Spamdyke is a filter for monitoring and intercepting SMTP connections between a remote host and a qmail server. Spam is blocked while the remote server (spammer) is still connected; no additional processing or storage is needed. In a sentence, spamdyke is a drop-in qmail filter for stopping spam at connection-time.

“drop-in” means it can be installed without patching or recompiling qmail, without installing or updating libraries, without drastically reconfiguring anything and without having to become a qmail expert.

“connection-time” means spamdyke evaluates and rejects spam while the remote server is still delivering it. Other filters and anti-spam solutions focus on classifying spam after qmail has accepted it. The spam still has to go somewhere. Even if it’s filed in a folder, it still occupies disk space, consumes server resources and must be deleted by someone. When spamdyke rejects the incoming spam completely, no one has to deal with it. It’s never on the server at all.

Spamdyke: Anti-Spam Filters

Spamdyke boasts a large number of filters for blocking mail from remote servers. Every filter is individually configurable.

spamdyke’s reverse DNS filters can:

Require reverse DNS names.
Require reverse DNS names to resolve with IP addresses.
Require reverse DNS names to be real, not dynamically assigned.
Require the sender’s domain name to have a valid mail exchanger (MX).
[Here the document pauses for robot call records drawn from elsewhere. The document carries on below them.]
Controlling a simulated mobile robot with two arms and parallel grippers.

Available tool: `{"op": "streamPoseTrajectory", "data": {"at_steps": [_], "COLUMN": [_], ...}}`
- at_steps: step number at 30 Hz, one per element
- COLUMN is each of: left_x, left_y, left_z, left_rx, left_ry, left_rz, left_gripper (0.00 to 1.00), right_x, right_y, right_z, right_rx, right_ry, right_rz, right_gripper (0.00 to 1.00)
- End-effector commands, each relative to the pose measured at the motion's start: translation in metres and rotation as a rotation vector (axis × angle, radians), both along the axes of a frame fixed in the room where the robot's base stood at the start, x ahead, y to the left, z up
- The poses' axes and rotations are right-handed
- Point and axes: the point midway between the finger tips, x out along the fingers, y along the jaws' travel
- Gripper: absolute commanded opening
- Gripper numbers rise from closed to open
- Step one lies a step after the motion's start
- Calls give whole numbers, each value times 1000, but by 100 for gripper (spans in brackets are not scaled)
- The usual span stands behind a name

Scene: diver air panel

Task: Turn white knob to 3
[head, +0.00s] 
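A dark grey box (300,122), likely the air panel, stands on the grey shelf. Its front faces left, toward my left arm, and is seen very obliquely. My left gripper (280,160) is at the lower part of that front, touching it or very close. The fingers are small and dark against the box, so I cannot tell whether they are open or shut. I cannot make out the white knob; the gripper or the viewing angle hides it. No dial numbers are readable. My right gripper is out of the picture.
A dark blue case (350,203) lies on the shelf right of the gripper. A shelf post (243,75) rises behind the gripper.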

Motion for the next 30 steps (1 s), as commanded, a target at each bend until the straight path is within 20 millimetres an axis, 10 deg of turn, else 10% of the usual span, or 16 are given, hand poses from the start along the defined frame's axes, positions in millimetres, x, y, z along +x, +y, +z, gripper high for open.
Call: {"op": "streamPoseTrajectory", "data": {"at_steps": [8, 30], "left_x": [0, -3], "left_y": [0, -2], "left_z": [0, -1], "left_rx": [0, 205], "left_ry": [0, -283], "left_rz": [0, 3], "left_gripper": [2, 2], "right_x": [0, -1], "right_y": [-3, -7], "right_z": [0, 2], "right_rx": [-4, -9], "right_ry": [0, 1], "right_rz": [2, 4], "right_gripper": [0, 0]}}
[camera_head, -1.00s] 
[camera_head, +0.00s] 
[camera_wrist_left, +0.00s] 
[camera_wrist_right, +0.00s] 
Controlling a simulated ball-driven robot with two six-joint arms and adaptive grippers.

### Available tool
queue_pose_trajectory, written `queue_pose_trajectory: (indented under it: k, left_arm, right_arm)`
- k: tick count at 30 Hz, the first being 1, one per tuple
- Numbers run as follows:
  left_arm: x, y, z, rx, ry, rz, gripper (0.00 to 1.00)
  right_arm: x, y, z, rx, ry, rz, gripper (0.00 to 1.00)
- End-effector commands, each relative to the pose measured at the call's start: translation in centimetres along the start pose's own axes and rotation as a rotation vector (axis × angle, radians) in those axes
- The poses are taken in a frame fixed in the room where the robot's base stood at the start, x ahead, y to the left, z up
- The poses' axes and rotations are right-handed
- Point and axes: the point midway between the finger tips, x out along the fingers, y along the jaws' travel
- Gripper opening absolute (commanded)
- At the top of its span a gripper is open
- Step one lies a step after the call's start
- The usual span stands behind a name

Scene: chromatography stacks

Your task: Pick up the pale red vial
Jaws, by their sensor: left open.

spamdyke’s blacklist and whitelist filters can:

Search local IP and reverse DNS blacklist/whitelist files.
Search DNS realtime blacklists/whitelists (DNS RBLs).
Search DNS righthand-side blacklists/whitelists (DNS RHSBLs).
Search sender and recipient blacklist/whitelist files.

spamdyke’s graylist filters can:

Graylist specific recipient domains (activated per domain).
Graylist connections from specific IP addresses or reverse DNS domains.
Enforce minimum and maximum ages for graylist entries.
Skip graylisting for specific domains, IP addresses or reverse DNS domains.

How spamdyke works: When a message is not blocked

Spamdyke works by acting as a middleman between qmail and the network (in Unix terms, it’s a pipe). When no spamdyke filters are triggered and a message is delivered normally, spamdyke silently passes data in both directions. As the SMTP conversation takes place, spamdyke collects a few pieces of data (e.g. the sender and recipient addresses) so they can be logged.

Spamdyke does modify the incoming message in one way. The SMTP protocol requires the remote sender to end every line with a two character terminator — a carriage return and a line feed. Unlike most other mail servers, qmail chooses to strictly enforce this requirement. If a remote sender uses only a line feed to end a line (a typical and easy mistake to make), qmail will reject the message:  451 Error Code.

Because qmail’s strict enforcement of the protocol tends to cause more problems than it solves, spamdyke silently helps mail clients avoid this error by inserting a carriage return before any bare line feed characters it sees. This doesn’t affect the messages; it only allows poorly-written mail clients to send email.

How spamdyke works: When a message is blocked

spamdyke’s filters are described in detail below. When one of them is triggered, spamdyke moves in to block the incoming message.

First, it considers the enabled filters and waits until there is no way the client can avoid a rejection. For example, if authentication could take place but has not done so, spamdyke will wait to see if the remote sender authenticates. Authenticated or whitelisted connections are never filtered.

Next, once spamdyke is certain the message should be filtered, it cuts the connection between the remote sender and qmail. In the background, spamdyke closes the connection to qmail, so qmail will exit normally, believing the remote sender disconnected.

Spamdyke continues sending responses to the remote server, just as qmail would have. Once the remote sender has identified the sender and recipient, spamdyke sends an error code and refuses to accept the message. The remote server disconnects, never knowing that spamdyke hijacked the conversation. spamdyke, meanwhile, uses the sender and recipient information it gathered to construct its log messages.

System Requirements (As our implementation):

CentOS 5.2 (32 bit), Redhat Enterprise Linux 4 and 5 (32 bit), Plesk () Qmail.
It can support other Linux/Unix like Operating System with Qmail as Mail Server.